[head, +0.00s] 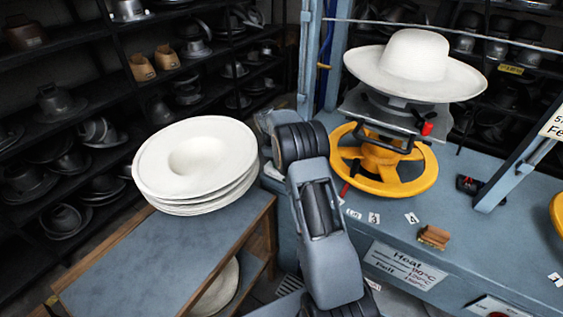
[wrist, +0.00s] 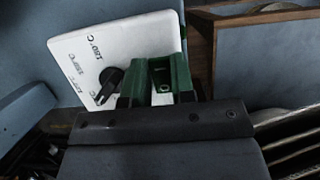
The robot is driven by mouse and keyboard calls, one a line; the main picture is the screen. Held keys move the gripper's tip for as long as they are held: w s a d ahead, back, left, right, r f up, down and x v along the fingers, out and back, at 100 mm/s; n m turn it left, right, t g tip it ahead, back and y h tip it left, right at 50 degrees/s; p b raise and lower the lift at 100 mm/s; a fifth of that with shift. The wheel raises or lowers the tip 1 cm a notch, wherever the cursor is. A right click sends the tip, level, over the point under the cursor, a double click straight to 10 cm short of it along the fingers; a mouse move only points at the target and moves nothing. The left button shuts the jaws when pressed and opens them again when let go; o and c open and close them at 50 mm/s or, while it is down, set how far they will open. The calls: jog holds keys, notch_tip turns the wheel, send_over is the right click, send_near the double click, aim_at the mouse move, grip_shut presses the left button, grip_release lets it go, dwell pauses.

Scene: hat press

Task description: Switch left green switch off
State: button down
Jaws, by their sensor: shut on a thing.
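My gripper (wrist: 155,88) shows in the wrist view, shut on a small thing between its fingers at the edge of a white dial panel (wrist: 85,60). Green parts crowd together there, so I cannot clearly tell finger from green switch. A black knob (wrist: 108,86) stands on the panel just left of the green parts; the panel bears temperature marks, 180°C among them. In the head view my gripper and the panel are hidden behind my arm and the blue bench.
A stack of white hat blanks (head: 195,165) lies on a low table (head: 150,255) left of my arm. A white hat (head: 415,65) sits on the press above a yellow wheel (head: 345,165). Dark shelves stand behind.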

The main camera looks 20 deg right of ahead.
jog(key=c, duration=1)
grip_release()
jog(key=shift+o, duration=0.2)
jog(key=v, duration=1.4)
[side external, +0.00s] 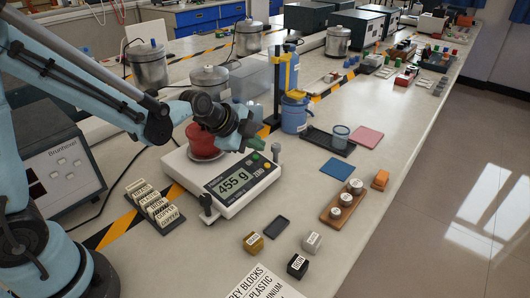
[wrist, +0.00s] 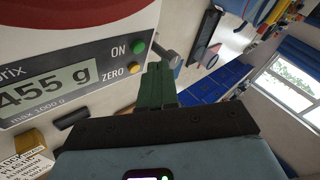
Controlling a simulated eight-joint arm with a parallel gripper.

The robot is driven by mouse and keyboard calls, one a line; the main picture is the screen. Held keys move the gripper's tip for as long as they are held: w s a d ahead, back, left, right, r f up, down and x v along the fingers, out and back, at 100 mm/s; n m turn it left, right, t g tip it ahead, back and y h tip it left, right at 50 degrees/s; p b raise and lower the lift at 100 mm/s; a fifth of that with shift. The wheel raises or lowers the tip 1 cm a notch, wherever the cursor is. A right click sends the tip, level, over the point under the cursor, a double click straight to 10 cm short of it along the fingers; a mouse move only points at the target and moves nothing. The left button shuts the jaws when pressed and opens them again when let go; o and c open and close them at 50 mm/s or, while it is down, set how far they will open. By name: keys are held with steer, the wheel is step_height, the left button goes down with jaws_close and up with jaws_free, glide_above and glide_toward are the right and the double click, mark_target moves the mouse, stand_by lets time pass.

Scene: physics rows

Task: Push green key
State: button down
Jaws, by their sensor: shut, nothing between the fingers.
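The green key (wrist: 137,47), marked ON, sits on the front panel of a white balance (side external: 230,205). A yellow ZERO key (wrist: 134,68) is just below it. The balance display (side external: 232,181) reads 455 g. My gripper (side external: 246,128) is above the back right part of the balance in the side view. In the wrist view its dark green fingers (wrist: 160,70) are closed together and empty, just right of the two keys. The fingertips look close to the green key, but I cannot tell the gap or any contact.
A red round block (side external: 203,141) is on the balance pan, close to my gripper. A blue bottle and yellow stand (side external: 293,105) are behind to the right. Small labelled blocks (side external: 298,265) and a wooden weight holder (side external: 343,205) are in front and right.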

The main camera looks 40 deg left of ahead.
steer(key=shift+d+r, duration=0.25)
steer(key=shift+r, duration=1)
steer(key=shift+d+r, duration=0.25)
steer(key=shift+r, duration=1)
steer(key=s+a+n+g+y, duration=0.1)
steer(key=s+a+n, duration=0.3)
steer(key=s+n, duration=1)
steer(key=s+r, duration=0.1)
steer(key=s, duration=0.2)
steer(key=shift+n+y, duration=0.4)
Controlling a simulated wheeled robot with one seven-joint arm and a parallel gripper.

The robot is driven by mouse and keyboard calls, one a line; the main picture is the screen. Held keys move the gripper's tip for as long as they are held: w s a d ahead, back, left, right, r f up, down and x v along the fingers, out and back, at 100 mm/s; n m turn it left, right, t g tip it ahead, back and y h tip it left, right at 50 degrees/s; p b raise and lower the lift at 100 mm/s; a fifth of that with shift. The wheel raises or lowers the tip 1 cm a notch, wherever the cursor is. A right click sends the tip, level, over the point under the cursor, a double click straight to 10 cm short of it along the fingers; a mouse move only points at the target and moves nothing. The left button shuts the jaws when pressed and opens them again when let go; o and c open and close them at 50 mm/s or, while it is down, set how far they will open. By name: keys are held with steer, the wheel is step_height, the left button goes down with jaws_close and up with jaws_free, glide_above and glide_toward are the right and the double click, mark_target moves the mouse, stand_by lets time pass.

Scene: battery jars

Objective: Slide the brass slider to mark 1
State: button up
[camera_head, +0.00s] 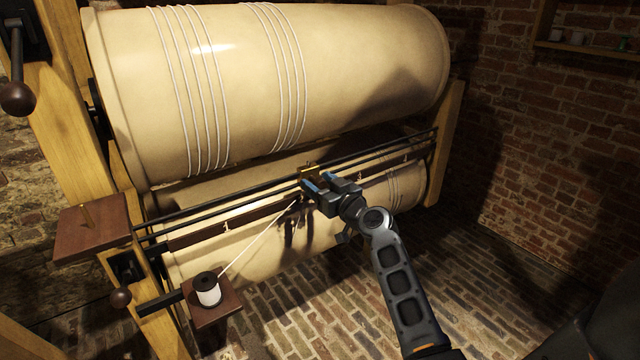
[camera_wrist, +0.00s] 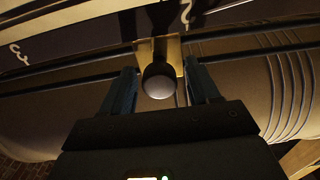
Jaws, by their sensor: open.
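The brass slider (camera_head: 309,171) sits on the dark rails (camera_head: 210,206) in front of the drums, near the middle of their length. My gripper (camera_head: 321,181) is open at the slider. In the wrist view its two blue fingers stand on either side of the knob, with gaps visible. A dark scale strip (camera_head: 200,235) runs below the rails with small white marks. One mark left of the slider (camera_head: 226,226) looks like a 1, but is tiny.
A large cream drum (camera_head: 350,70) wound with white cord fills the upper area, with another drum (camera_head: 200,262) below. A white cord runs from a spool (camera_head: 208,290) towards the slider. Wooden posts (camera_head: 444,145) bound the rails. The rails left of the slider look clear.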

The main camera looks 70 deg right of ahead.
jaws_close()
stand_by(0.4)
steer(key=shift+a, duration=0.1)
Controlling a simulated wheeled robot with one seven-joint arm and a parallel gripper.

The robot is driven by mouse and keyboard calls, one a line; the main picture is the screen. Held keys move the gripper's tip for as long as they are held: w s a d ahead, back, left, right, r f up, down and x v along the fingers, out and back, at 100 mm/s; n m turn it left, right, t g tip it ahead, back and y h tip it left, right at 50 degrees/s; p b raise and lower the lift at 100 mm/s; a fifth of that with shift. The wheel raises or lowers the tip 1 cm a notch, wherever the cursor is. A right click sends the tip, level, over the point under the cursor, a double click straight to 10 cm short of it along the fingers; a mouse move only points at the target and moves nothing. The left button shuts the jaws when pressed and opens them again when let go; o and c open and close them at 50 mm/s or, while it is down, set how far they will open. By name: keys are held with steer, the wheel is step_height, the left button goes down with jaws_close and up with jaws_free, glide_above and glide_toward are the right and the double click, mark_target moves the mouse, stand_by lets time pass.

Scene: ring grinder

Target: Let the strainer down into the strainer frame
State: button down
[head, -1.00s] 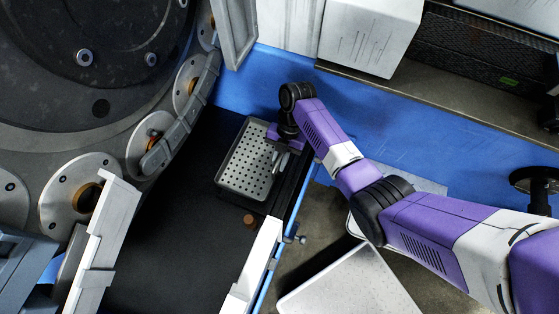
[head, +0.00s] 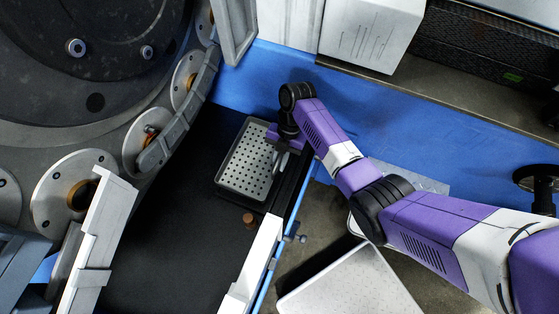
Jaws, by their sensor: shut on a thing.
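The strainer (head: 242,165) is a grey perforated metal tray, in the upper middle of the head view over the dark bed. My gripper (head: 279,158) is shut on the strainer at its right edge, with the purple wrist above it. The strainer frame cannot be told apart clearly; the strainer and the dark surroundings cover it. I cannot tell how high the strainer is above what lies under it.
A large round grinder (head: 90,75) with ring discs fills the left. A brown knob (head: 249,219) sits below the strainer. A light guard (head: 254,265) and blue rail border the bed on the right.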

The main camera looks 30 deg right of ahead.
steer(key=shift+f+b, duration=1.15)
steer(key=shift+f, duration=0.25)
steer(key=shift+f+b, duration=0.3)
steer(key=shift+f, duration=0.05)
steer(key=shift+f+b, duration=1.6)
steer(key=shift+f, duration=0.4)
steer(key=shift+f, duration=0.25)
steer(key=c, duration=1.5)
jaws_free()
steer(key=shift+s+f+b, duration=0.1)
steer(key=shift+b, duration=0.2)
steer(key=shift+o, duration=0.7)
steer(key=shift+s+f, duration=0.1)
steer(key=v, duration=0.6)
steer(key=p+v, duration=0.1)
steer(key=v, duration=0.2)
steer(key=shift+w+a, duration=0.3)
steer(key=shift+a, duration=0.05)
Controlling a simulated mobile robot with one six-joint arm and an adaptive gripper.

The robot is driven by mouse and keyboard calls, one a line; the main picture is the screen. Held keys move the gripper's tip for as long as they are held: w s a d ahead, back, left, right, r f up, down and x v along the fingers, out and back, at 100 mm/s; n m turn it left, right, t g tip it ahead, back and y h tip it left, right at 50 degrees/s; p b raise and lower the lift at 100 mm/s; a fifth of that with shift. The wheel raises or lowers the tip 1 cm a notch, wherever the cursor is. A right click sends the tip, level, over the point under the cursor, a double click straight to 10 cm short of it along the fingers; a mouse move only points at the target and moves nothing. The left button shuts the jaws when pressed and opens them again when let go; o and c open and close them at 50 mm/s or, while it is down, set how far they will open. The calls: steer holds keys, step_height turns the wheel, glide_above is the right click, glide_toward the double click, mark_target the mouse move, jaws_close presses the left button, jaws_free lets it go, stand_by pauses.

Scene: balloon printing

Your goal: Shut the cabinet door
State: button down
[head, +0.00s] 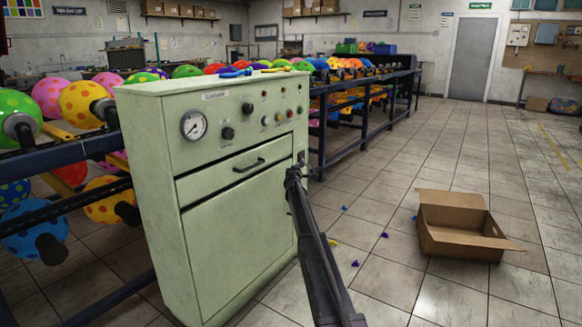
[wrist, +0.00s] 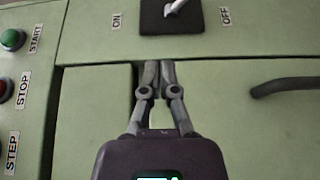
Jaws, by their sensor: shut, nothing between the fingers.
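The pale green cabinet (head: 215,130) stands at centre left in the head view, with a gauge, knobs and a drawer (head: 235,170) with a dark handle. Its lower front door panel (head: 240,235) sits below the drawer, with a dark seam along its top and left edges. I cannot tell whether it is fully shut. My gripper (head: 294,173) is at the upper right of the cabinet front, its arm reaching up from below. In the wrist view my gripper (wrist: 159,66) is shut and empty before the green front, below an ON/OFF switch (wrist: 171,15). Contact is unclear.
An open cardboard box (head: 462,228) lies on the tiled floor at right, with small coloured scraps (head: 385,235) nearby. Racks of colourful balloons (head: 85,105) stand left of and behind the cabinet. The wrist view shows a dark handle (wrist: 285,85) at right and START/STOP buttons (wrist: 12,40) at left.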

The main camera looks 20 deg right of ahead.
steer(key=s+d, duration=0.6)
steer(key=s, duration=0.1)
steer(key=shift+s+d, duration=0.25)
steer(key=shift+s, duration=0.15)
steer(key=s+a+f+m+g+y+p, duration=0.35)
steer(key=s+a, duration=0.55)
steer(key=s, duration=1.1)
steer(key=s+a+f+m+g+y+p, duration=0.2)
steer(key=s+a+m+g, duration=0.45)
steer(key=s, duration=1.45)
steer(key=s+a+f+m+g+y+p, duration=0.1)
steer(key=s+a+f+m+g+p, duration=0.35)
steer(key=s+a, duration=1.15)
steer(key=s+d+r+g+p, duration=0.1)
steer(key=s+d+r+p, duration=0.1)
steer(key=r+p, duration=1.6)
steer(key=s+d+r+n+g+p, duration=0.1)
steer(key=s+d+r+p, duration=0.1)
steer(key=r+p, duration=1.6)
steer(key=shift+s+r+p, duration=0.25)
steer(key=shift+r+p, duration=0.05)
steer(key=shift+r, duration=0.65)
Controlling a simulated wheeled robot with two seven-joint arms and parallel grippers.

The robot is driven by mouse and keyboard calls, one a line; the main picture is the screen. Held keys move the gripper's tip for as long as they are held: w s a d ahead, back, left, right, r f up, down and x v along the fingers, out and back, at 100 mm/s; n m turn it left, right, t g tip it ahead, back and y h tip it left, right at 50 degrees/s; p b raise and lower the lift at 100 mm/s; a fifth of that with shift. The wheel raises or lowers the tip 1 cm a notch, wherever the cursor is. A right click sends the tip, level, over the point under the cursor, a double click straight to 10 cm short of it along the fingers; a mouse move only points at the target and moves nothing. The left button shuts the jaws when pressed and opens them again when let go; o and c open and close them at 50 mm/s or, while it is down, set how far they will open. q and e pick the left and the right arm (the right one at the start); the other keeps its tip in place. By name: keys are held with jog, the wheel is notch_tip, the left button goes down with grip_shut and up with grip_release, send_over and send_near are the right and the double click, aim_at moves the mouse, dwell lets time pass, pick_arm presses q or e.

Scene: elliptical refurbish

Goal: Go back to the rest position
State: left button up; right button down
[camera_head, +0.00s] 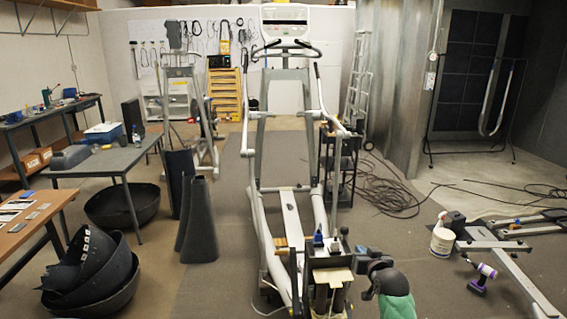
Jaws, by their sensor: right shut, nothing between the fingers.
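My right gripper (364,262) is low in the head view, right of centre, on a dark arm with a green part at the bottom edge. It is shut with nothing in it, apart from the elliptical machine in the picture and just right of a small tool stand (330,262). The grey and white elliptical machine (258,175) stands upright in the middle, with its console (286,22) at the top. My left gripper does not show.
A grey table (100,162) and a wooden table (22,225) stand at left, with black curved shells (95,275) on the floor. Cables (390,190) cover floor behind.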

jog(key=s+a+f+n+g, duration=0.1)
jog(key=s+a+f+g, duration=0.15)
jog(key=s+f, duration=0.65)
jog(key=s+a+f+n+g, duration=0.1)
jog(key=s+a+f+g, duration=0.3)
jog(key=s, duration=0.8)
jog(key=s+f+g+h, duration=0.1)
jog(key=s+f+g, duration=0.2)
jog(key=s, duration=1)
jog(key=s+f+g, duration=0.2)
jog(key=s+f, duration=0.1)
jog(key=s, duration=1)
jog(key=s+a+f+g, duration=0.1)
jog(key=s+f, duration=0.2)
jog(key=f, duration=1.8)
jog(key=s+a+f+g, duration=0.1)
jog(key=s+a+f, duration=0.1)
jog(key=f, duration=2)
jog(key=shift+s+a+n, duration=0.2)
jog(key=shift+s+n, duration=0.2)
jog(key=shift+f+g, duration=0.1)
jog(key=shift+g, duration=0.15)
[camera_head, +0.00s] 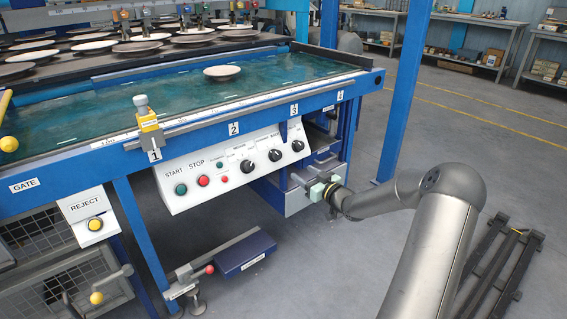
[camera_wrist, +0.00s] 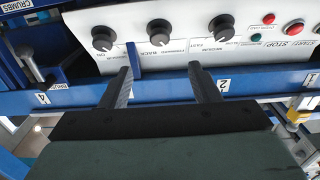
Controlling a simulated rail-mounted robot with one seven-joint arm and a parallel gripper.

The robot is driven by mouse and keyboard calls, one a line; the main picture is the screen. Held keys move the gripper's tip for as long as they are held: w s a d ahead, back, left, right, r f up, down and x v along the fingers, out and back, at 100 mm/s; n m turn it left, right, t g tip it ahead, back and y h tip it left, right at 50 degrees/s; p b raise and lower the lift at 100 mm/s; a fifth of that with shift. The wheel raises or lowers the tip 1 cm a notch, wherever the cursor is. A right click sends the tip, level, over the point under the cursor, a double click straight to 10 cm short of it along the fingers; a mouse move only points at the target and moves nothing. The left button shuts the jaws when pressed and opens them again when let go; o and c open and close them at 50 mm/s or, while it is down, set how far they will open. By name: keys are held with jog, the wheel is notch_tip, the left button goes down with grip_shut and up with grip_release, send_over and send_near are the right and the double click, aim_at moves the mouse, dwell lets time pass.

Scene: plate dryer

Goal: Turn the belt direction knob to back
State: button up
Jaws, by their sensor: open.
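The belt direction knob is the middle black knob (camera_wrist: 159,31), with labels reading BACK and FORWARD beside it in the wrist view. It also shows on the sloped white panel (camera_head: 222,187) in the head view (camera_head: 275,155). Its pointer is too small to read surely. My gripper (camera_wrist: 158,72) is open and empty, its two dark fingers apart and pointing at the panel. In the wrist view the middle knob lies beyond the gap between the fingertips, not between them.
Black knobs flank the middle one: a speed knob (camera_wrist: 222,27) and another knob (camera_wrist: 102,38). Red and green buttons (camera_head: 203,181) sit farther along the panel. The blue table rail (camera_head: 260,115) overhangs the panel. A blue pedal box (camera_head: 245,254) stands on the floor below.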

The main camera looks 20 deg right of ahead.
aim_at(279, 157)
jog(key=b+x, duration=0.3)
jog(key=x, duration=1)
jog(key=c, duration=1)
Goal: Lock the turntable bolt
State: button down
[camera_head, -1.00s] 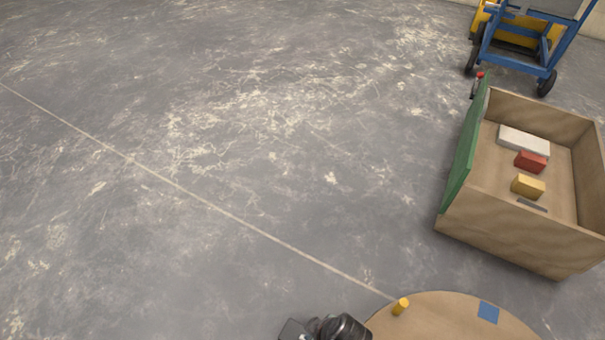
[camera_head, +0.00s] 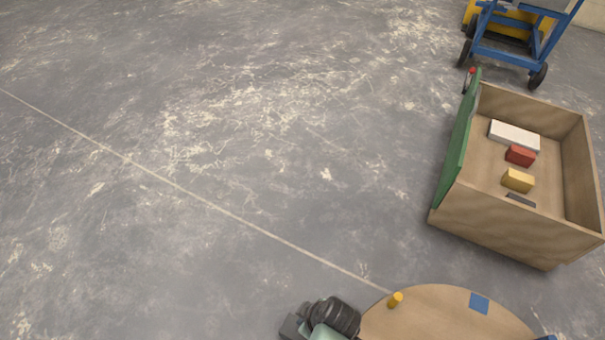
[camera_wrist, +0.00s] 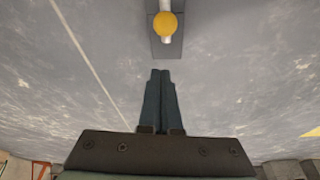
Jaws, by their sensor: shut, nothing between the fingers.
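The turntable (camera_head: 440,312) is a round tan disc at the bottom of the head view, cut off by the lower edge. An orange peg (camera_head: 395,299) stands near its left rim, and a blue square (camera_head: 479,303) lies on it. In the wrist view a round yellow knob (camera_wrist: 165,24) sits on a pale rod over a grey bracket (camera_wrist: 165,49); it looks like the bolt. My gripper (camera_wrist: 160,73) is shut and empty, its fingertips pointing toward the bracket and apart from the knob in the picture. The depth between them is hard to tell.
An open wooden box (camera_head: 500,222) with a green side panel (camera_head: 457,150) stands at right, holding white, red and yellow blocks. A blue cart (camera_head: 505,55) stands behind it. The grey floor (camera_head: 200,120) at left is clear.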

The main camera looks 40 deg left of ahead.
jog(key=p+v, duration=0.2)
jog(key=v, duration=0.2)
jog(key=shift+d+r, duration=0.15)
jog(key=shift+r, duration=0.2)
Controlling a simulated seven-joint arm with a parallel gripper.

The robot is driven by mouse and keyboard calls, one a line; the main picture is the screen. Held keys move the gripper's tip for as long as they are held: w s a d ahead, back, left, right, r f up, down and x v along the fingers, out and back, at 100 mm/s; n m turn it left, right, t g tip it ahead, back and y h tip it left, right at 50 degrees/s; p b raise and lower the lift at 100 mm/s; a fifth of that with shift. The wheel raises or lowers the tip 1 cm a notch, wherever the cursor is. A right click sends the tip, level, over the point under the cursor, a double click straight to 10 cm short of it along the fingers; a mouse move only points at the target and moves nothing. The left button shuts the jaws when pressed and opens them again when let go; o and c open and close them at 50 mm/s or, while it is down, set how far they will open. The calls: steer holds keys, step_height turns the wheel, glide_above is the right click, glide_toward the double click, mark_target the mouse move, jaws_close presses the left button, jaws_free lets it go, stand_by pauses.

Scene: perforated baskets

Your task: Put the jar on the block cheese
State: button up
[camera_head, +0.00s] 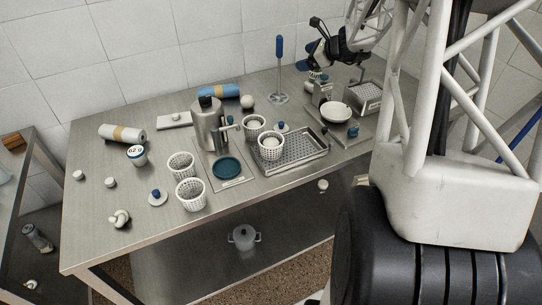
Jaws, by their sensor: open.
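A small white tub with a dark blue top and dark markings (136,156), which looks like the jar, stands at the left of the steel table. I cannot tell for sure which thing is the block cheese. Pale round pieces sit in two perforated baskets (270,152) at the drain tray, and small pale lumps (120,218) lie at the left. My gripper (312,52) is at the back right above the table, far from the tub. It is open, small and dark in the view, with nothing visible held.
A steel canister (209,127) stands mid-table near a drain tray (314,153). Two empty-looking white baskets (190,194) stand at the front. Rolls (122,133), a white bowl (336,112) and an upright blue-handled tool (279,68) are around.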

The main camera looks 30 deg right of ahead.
|---|
Work instructions:
Nothing but a number is needed here: how many lines hold the string "seven"?

The solution:
5